# SET EXERCISE
Quote only the lines from the top of the listing below down to and including the line with "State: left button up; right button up".

--- START ---

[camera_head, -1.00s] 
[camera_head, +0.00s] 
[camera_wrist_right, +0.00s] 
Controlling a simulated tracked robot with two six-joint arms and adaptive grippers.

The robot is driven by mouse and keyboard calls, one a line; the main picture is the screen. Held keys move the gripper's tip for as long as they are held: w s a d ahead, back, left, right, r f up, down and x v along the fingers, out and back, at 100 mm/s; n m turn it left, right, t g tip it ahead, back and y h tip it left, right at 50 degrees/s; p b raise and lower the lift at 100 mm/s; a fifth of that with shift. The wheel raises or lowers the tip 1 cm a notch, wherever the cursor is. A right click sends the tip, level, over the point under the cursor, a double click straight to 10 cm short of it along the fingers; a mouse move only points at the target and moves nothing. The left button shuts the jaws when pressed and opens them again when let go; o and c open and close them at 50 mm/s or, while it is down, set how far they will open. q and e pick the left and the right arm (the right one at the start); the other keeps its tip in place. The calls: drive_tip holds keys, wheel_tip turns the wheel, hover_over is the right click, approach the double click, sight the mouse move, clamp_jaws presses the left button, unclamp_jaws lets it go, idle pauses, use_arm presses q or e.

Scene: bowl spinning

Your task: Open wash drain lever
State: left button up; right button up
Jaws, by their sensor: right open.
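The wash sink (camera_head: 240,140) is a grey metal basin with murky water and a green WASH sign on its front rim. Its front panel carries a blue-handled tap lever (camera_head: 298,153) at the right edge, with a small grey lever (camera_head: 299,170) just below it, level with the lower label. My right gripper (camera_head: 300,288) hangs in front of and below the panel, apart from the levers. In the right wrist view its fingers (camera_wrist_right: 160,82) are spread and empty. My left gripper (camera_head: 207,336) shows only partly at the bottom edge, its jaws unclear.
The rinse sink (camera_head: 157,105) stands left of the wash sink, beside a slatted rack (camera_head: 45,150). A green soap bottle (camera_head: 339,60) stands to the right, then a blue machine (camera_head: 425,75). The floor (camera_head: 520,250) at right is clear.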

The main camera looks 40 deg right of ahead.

--- END ---

# SOLUTION FOR THIS EXERCISE
[camera_head, -1.00s] 
[camera_head, +0.00s] 
[camera_wrist_right, +0.00s] 
Controlling a simulated tracked robot with two six-joint arms and adaptive grippers.

The robot is driven by mouse and keyboard calls, one a line; the main picture is the screen. Held keys move the gripper's tip for as long as they are held: w s a d ahead, back, left, right, r f up, down and x v along the fingers, out and back, at 100 mm/s; n m turn it left, right, t g tip it ahead, back and y h tip it left, right at 50 degrees/s; p b raise and lower the lift at 100 mm/s; a fifth of that with shift. The wheel raises or lowers the tip 1 cm a notch, wherever the cursor is. A right click sends the tip, level, over the point under the cursor, a double click straight to 10 cm short of it along the fingers; a mouse move only points at the target and moves nothing. The left button shuts the jaws when pressed and opens them again when let go; o and c open and close them at 50 mm/s or, while it is down, set how far they will open. q and e pick the left and the right arm (the right one at the start); the other keeps its tip in place. The calls: drive_tip holds keys, wheel_tip turns the wheel, hover_over is the right click, approach the double click, sight the mouse move, clamp_jaws presses the left button, unclamp_jaws lets it go, idle pauses, use_arm presses q or e.

Scene: bowl spinning

Your task: Open wash drain lever
State: left button up; right button up

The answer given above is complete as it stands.